- [Available data]
______

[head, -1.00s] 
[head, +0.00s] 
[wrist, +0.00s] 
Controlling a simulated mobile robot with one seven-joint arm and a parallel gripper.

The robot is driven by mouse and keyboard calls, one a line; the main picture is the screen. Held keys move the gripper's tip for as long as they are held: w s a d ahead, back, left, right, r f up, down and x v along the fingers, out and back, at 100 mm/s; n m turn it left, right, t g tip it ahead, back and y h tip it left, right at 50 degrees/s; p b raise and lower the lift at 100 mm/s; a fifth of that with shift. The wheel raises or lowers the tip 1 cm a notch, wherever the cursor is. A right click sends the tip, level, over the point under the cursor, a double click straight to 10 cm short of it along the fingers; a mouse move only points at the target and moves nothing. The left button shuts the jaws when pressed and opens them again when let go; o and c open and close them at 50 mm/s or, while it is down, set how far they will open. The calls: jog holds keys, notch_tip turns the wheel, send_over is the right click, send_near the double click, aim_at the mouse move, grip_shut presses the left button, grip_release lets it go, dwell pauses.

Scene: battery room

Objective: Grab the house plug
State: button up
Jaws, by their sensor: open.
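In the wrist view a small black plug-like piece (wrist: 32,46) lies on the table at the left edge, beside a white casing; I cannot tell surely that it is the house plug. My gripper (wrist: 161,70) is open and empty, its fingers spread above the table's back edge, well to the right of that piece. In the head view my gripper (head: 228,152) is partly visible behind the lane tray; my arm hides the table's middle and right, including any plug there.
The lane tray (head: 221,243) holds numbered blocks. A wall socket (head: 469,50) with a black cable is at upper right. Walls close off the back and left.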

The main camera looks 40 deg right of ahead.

______

Reproduce all data above, unchanged.

[head, -1.00s] 
[head, +0.00s] 
[wrist, +0.00s] 
Controlling a simulated mobile robot with one seven-joint arm and a parallel gripper.

The robot is driven by mouse and keyboard calls, one a line; the main picture is the screen. Held keys move the gripper's tip for as long as they are held: w s a d ahead, back, left, right, r f up, down and x v along the fingers, out and back, at 100 mm/s; n m turn it left, right, t g tip it ahead, back and y h tip it left, right at 50 degrees/s; p b raise and lower the lift at 100 mm/s; a fifth of that with shift. The wheel raises or lowers the tip 1 cm a notch, wherever the cursor is. A right click sends the tip, level, over the point under the cursor, a double click straight to 10 cm short of it along the fingers; a mouse move only points at the target and moves nothing. The left button shuts the jaws when pressed and opens them again when let go; o and c open and close them at 50 mm/s or, while it is down, set how far they will open. The calls: jog holds keys, notch_tip turns the wheel, send_over is the right click, send_near the double click, aim_at the mouse move, grip_shut presses the left button, grip_release lets it go, dwell pauses.

Scene: battery room

Objective: Grab the house plug
State: button up
Jaws, by their sensor: open.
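In the wrist view a small black plug-like piece (wrist: 32,46) lies on the table at the left edge, beside a white casing; I cannot tell surely that it is the house plug. My gripper (wrist: 161,70) is open and empty, its fingers spread above the table's back edge, well to the right of that piece. In the head view my gripper (head: 228,152) is partly visible behind the lane tray; my arm hides the table's middle and right, including any plug there.
The lane tray (head: 221,243) holds numbered blocks. A wall socket (head: 469,50) with a black cable is at upper right. Walls close off the back and left.

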The main camera looks 40 deg right of ahead.

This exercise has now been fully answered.